Na denúncia enviada ao Supremo, a PGR (Procuradoria Geral da República) descreveu Mauro Cid como um porta-voz de Bolsonaro que atuou na transmissão de orientações a membros do grupo que buscava a ruptura institucional.
Mauro Cid fechou um acordo de colaboração premiada com a Polícia Federal em agosto de 2023 e prestou uma dezena de depoimentos à corporação e ao Supremo em pouco mais de um ano de investigação.
A delação, as prisões e os depoimentos fizeram Cid, antes uma figura discreta e com atuação concentrada nos bastidores, tornar-se um dos personagens mais importantes do processo da trama golpista.
O tenente-coronel de 46 anos era considerado um oficial promissor dentro do Exército. É filho do general da reserva Mauro Lourena Cid, que foi amigo de Jair Bolsonaro desde quando ambos foram cadetes na Aman (Academia Militar das Agulhas Negras).
Como ajudante de ordens, foi uma das pessoas mais próximas do então presidente. Era, por exemplo, quem organizava as lives semanais de Bolsonaro.
A Polícia Federal encontrou uma minuta de decreto de estado de sítio nos celulares do militar. Cid também foi implicado nos casos das falsificações de cartões de vacina da família Bolsonaro e da tentativa de vender joias recebidas pela Presidência da República durante o governo bolsonarista, entre outros casos.
No início do processo, o militar acreditava que poderia se livrar das acusações e retomar sua carreira dentro do Exército. A situação, porém, ficou insustentável. Em agosto, como mostrou a Folha, ele pediu formalmente para se aposentar.

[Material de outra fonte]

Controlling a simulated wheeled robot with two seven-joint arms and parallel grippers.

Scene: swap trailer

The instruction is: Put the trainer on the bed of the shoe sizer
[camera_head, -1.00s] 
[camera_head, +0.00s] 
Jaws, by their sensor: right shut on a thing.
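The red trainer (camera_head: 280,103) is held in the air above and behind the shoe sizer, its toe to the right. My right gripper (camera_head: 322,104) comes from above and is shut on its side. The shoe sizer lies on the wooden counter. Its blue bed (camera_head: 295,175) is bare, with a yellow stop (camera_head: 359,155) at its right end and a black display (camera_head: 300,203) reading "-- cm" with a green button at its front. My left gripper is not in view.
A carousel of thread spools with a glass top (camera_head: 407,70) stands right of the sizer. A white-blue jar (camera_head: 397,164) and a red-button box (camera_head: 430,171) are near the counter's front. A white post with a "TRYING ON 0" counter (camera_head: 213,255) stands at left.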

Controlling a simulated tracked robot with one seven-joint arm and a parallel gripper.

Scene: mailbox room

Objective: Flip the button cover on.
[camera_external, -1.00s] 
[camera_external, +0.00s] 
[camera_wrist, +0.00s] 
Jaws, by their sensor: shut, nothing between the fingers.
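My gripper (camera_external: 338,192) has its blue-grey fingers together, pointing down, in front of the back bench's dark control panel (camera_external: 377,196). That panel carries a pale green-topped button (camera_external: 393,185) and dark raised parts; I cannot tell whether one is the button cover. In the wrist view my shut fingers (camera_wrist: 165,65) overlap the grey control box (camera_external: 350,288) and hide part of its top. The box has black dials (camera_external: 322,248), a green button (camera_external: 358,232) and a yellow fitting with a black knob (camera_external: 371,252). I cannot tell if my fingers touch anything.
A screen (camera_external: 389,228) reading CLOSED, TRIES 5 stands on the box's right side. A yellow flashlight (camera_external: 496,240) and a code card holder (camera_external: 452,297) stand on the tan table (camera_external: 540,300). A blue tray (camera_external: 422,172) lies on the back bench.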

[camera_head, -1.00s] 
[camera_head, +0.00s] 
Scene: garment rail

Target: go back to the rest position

Segundo o acordo de delação premiada, em troca de falar tudo que testemunhou na reta final do governo Bolsonaro, Cid teria um perdão judicial ou seria condenado a uma pena curta, além de evitar impactos judiciais para seus familiares.
Alguns dos réus, como Bolsonaro e o ex-ministro e general Walter Braga Netto, tentaram anular a delação. O relator, ministro Alexandre de Moraes, votou para validar o acordo e foi seguido pelos ministros Flávio Dino e Luiz Fux.
A delação foi marcada pelo vaivém do militar. Ele não compartilhou informações importantes para a investigação nos primeiros depoimentos e mudou de versão sobre figuras-chave no processo, como Braga Netto.
Na primeira semana de julgamento, quando as defesas dos réus foram ouvidas, os representantes de Cid foram os primeiros a falar justamente por ele ser colaborador da Justiça.
Os advogados negaram que ele tenha sido coagido a fechar o acordo e disseram que, sem a delação, fatos relevantes como a reunião de Bolsonaro com os comandantes das Forças Armadas não seriam conhecidos.